When I Know Why the Caged Bird Sings was published, Angelou was hailed as a new kind of memoirist, one of the first African-American women who were able to publicly discuss their personal lives.

More information: Time

In late 2010, Angelou donated her personal papers and career memorabilia to the Schomburg Center for Research in Black Culture in Harlem. They consisted of more than 340 boxes of documents that featured her handwritten notes on yellow legal pads for I Know Why the Caged Bird Sings, a 1982 telegram from Coretta Scott King, fan mail, and personal and professional correspondence from colleagues such as her editor Robert Loomis.

In 2011, Angelou served as a consultant for the Martin Luther King, Jr. Memorial in Washington, D.C. She spoke out in opposition to a paraphrase of a quotation by King that appeared on the memorial, saying, The quote makes Dr. Martin Luther King look like an arrogant twit, and demanded that it be changed. Eventually, the paraphrase was removed.

In 2013, at the age of 85, Angelou published the seventh volume of autobiography in her series, entitled Mom & Me & Mom, which focuses on her relationship with her mother.

Angelou died on the morning of May 28, 2014 at the age 86. She was found by her nurse. Although Angelou had reportedly been in poor health and had cancelled recent scheduled appearances, she was working on another book, an autobiography about her experiences with national and world leaders.

During her memorial service at Wake Forest University, her son Guy Johnson stated that despite being in constant pain due to her dancing career and respiratory failure, she wrote four books during the last ten years of her life.

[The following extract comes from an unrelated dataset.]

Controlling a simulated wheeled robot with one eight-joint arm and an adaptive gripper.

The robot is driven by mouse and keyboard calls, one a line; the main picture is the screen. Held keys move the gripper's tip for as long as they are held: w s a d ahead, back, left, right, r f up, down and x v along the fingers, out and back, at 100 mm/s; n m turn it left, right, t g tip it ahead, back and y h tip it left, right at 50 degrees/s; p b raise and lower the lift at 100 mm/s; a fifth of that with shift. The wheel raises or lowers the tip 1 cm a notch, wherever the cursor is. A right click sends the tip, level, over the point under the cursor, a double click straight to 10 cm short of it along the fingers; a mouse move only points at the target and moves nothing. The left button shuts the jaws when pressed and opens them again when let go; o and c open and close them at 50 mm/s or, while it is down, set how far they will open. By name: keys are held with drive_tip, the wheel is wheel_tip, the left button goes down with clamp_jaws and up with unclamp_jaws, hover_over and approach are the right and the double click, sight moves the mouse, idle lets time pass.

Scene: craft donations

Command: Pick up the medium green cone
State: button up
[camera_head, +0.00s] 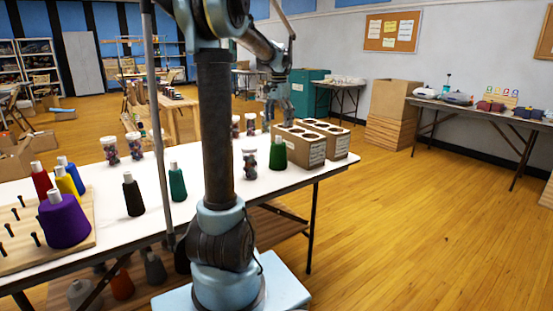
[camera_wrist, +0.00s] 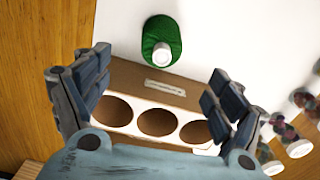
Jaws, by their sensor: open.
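A green cone (camera_head: 279,153) with a white top stands upright on the white table, beside the front left side of a cardboard box with round holes. In the wrist view the green cone (camera_wrist: 156,28) is seen from above, past the box and ahead of the fingers, apart from them. A darker teal-green cone (camera_head: 177,184) stands further left on the table. My gripper (camera_head: 278,120) is above the boxes, behind the green cone in the head view. In the wrist view my gripper (camera_wrist: 160,68) is open, its fingers wide apart with nothing held.
The cardboard box (camera_head: 305,150) with holes sits by the table's right edge; in the wrist view the box (camera_wrist: 150,85) lies between the fingers. A jar (camera_head: 250,164) stands close left of the green cone. A black cone (camera_head: 133,195) and a pegboard (camera_head: 80,245) are further left.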

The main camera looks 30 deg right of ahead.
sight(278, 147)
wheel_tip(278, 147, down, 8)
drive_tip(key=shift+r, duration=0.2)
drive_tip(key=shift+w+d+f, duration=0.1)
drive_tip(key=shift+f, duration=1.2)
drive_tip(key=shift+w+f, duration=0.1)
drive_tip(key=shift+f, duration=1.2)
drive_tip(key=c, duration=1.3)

He said, She left this mortal plane with no loss of acuity and no loss in comprehension.

More information: Harvard Business Review

Download I Know Why the Caged Bird Sings


 Courage is the most important of all the virtues,
because without courage you can't practice
any other virtue consistently.
You can practice any virtue erratically,
but nothing consistently without courage.